Editor’s Note: This is issue 65 of Ukrainian State-Owned Enterprises Weekly covering events from Feb. 12-18, 2022. The Kyiv Independent is reposting it with permission.
Corporate governance in SOEs
Ex-CEO Kobolyev says he did not receive full remuneration from Naftogaz – Naftogaz refutes, refers to Hr 600 million paid as Stockholm bonus. Former Naftogaz’s CEO Andriy Kobolyev told Forbes that he only got part of his remuneration from Naftogaz.
“I was paid a major part of the money, but not all. Therefore, some proceedings are quite possible. This will not necessarily be litigation, for a start, I will try to negotiate,” Kobolyev said. He also added that he was not prepared to comment on the specific figures of the remuneration he received from Naftogaz.
Naftogaz responded that Kobolyev received all the payments that he was supposed to get in accordance with his contract and Ukrainian law.
Kobolyev received a bonus of Hr 600 million for Naftogaz’s victory over Gazprom in the Stockholm court of arbitration. In 2018, he was paid the first part of the bonus, Hr 261 million. A criminal case was initiated into this pay-out, which allegedly exceeded the government-set remuneration cap for a state-owned company’s CEO.
According to Naftogaz, Kobolyev received the second part of the bonus (Hr 339 million – SOE Weekly) in 2021 after he was dismissed. He did so automatically, without the input of the company’s new management: The remuneration was paid according to a bank guarantee under a modification to his CEO contract signed by Kobolyev and Naftogaz’s former board chair, Claire Spottiswoode, in March 2020. The terms of this bank guarantee were approved by the supervisory board in April 2020.
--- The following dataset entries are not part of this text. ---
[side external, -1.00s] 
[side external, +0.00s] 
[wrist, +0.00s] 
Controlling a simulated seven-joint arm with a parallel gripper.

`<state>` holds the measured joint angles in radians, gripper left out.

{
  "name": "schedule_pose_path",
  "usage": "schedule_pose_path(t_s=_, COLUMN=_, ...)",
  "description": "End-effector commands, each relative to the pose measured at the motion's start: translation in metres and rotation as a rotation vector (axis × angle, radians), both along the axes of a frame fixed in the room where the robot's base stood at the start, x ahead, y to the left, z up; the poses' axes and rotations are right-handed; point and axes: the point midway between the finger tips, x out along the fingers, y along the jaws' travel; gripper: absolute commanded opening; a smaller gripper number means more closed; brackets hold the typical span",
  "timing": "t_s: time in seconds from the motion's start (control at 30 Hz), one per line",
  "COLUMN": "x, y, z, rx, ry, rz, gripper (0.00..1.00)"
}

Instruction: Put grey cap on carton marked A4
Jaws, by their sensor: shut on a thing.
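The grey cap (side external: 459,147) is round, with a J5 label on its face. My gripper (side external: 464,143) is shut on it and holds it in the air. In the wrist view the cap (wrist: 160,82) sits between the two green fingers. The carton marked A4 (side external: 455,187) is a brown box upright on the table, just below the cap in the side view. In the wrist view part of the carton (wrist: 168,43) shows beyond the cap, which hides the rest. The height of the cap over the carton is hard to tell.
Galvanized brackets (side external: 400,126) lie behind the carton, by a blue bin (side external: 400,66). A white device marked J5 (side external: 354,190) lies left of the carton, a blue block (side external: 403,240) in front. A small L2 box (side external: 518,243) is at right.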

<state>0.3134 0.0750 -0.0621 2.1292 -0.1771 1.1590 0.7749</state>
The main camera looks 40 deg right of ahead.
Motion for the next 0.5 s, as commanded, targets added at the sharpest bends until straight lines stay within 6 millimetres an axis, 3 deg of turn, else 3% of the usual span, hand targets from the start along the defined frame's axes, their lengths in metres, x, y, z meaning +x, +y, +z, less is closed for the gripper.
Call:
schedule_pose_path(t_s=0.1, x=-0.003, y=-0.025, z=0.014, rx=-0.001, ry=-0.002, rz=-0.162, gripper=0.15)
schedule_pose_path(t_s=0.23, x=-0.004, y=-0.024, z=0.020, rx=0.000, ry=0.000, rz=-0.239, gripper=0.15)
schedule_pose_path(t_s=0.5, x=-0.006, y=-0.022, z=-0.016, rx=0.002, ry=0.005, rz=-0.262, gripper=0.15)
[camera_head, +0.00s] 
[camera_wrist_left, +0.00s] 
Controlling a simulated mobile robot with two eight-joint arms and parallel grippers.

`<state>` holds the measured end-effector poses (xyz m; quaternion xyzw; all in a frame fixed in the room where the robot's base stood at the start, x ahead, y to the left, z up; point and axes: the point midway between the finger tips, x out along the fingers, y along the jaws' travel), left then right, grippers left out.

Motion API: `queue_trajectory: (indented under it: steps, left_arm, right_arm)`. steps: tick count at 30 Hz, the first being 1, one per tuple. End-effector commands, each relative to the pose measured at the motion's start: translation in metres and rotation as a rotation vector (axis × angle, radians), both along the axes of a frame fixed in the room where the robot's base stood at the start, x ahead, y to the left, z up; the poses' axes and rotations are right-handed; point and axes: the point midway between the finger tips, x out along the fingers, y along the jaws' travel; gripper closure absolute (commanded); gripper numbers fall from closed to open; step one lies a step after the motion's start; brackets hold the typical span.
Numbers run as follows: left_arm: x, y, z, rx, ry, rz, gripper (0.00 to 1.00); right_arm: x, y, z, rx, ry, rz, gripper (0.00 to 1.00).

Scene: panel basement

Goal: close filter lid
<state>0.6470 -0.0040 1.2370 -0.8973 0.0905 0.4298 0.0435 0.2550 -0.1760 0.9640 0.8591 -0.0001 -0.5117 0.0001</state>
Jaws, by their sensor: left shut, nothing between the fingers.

Naftogaz added that this highly unusual payment mechanism was used because Kobolyev wanted to assure himself of getting all the money paid. However, he did not pay the bonuses to the members of the arbitration team, which he did not even lead, although they were directly involved in the arbitration and ensured the Stockholm victory that made Gazprom pay $5 billion to Naftogaz.
The company expects Kobolyev to publicly refute his statement.
In SOE Weekly (Issue 35), we reported that according to the Kyiv Post, Naftogaz’s top management received multi-million dollar bonuses in 2020. It is the supervisory board that decides how much management is paid.
The company’s 2020 annual report only disclosed the total pay-out of nearly $25 million to the management team (17 top officials), including five executive board members, without providing a breakdown of how much each executive got.
According to the remuneration report seen by the Kyiv Post and later published by Ukrainska Pravda, ex-CEO Andriy Kobolyev got the largest share, a total of Hr 347 million ($ 12.7 million), broken down as follows:
- Hr 6.3 million – base pay;
- Hr 338.6 million – bonus relating to CEO’s performance in previous years and towards the end of his term (de facto, a bonus for the Stockholm arbitration which was paid via bank guarantee – SOE Weekly);
- Hr 2.1 million – other benefits.
Kobolyev later claimed that he had not received any “real monetary compensation for the period after the extension of (his) contract in March 2020” and promised to give an interview on this topic soon. Naftogaz denied this and said that Kobolyev did get paid.
In SOE Weekly (Issue 36), we reported that in his interview with Liga.net, Kobolyev commented: “My contract was renewed by the Cabinet of Ministers in March 2020. First, I was guaranteed that upon completion of my contract – in March 2024 – I would receive the second part of the Stockholm bonus. This was the reason why in 2020 I did not receive my money together with other employees of Naftogaz.”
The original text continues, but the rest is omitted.